Now, though, I have years of data. I plan to use the data from 2015 through 2017 as training data, 2018 for validation, and 2019 for the holdout. These will be completely non-overlapping entries, so that worry will be assuaged.
Another thing I’ve seen, running the desktop widget for a few weeks now, is that the network is not very good at seeing very light rain, it seems to be getting confused by the phantom rain effect again. I decided that the two bytes of data per sector might not be enough for pixels close to the radar facility, so I added a third byte for those sectors close in. This is a number that represents the fraction of rain pixels in the sector for which all bordering pixels are also rain pixels. Phantom rain is often dotty or streaky on the images, and that would give a very low value in this third byte, while real light rain is usually uniform across large swathes of the sky, so this byte would have a high value. We’ll see how that does once the training has been done.

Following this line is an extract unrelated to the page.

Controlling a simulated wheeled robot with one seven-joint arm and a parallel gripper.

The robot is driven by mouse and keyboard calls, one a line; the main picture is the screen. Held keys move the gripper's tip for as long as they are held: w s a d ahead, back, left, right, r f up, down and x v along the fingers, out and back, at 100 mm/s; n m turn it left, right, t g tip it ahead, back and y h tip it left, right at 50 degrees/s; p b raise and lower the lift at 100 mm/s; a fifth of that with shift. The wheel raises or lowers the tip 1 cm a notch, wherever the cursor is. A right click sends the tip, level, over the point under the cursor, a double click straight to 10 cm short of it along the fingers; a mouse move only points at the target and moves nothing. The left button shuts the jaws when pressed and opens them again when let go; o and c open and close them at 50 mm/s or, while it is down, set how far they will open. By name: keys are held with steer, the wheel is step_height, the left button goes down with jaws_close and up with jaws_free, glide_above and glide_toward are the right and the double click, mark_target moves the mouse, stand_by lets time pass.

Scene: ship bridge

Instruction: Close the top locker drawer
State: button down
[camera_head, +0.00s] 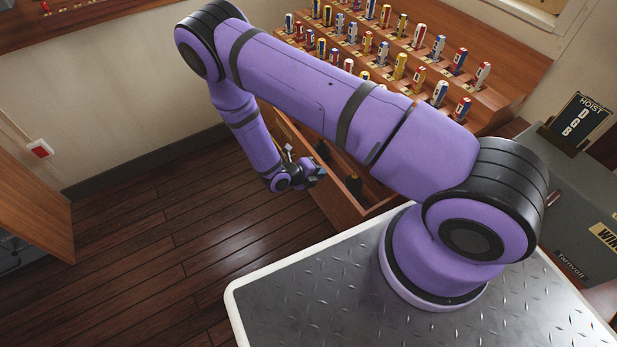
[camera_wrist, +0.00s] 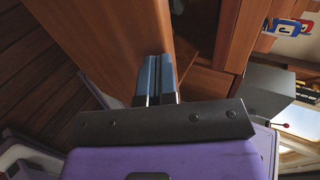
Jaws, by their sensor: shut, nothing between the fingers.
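The wooden locker drawer (camera_head: 340,204) stands pulled out below the rack of rolled flags in the head view, partly hidden behind my arm. Dark objects show inside it. My gripper (camera_head: 317,174) is at the outer side of the drawer front, shut and empty. In the wrist view my gripper's blue-grey fingers (camera_wrist: 155,78) are together and point at a wooden panel (camera_wrist: 115,35), which looks like the drawer front. The fingertips are at or very close to the wood; I cannot tell whether they touch.
A stepped rack (camera_head: 490,97) with several rolled flags sits above the drawer. A grey case (camera_head: 580,215) and a hoist sign (camera_head: 580,122) stand at the right. A wooden cabinet (camera_head: 35,205) is at the left. The dark plank floor (camera_head: 150,250) between is clear.

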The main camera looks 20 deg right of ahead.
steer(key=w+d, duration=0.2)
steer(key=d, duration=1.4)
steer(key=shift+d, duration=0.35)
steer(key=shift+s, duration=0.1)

One more thing I’m planning to do in the updated training code is to add a value for time of year. It would go from 0 in February to 1 in August, then back down again, in steps of 0.2. This is so that the neural network can condition its response to rain and snow independently, in case that’s important.
Of course, training will take much longer, but even if we go from two hours to one day, that’s not a big deal.
So, that’s where we are now, more updates to follow once I’ve finished my data repairs. I may also have to do something about the phantom rain detection for the true values, we’ll see.